▶ **EXERCISE REQUIREMENTS**
Look through the lines and report how many include the word "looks", giving nothing but the number.
>>
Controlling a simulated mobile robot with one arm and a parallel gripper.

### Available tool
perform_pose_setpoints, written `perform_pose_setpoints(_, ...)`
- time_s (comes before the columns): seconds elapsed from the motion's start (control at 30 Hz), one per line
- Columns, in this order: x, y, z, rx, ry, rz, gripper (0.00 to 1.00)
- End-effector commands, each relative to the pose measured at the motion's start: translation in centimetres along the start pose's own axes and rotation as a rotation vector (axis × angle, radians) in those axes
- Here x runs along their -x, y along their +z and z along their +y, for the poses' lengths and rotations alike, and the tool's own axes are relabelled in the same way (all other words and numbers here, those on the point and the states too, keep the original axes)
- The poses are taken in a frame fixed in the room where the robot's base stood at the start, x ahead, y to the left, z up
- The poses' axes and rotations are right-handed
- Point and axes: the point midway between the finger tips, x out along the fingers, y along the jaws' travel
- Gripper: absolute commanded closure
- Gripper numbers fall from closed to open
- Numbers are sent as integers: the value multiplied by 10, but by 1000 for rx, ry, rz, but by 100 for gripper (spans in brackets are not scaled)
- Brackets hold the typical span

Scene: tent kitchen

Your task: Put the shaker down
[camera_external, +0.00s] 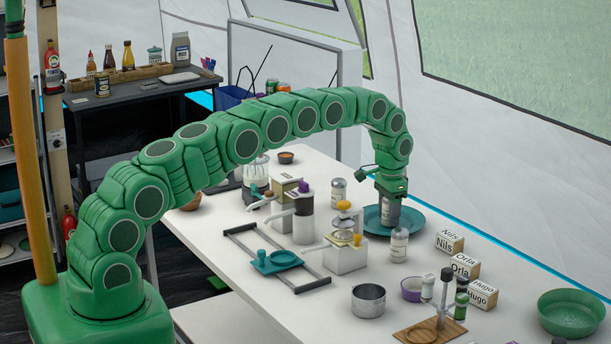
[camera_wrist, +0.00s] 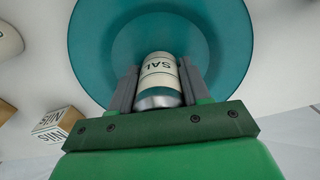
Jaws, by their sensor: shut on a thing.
<<
>>
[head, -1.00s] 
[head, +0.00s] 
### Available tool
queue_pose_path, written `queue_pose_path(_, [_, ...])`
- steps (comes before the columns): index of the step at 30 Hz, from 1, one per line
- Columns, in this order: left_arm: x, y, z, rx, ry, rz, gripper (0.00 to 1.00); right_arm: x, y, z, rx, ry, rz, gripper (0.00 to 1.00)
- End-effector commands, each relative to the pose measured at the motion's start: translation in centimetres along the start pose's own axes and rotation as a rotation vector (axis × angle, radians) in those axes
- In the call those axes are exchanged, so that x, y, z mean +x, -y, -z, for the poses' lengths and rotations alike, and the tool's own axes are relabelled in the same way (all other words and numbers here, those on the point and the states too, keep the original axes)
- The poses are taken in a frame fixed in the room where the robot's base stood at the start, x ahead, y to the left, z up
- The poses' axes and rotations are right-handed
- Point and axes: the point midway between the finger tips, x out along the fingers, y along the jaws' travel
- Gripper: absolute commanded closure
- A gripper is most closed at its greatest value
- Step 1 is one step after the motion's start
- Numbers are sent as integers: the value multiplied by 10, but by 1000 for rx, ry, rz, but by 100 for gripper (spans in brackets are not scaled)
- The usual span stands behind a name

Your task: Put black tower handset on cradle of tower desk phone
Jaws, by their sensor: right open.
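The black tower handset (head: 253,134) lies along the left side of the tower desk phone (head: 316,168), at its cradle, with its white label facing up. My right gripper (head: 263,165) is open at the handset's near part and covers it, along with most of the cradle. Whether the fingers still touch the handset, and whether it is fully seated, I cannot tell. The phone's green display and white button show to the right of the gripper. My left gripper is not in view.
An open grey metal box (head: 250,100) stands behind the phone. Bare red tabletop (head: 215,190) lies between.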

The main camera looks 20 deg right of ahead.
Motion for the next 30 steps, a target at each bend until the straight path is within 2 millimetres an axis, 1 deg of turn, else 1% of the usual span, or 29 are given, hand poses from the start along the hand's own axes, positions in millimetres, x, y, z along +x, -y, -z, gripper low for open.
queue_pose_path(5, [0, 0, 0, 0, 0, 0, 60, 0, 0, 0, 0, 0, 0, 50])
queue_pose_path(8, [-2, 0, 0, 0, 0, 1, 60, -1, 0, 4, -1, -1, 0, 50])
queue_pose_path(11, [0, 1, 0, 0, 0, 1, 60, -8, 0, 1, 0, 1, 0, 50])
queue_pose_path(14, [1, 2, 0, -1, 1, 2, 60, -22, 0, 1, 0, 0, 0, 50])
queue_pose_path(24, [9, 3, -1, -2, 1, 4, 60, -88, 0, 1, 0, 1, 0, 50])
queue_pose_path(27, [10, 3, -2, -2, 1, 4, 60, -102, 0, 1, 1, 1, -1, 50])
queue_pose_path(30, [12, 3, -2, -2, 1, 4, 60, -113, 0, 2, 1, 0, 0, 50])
<<
>>
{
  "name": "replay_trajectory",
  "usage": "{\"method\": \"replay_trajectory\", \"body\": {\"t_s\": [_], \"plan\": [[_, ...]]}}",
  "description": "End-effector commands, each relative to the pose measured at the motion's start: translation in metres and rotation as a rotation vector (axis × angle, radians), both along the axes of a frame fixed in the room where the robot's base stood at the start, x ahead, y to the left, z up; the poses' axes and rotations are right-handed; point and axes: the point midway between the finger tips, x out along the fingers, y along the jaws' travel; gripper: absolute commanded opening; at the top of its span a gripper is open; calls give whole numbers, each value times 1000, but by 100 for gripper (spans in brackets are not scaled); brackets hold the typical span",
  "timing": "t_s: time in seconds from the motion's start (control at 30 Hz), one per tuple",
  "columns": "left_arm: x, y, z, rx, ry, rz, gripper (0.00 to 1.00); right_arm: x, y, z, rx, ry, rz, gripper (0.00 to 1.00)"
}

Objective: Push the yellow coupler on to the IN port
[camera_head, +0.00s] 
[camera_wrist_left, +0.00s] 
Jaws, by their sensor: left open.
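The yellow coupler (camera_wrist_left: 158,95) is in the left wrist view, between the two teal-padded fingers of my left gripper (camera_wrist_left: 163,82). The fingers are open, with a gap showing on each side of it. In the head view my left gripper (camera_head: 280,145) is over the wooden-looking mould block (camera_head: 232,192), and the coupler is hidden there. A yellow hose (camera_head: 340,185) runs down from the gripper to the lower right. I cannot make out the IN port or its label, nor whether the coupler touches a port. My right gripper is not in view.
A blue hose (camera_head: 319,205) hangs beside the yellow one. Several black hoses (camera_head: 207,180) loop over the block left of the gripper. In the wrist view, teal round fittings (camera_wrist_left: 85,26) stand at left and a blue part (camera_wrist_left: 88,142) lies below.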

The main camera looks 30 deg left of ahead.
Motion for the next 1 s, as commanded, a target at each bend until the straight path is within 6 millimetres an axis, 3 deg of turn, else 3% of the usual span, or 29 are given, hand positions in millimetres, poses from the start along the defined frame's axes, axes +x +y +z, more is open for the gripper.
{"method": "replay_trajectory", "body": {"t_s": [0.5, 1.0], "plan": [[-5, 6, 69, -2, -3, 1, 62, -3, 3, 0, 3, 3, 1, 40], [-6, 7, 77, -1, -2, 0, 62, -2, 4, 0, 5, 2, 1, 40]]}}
<<
▶ **RESULT OF THE EXERCISE**
2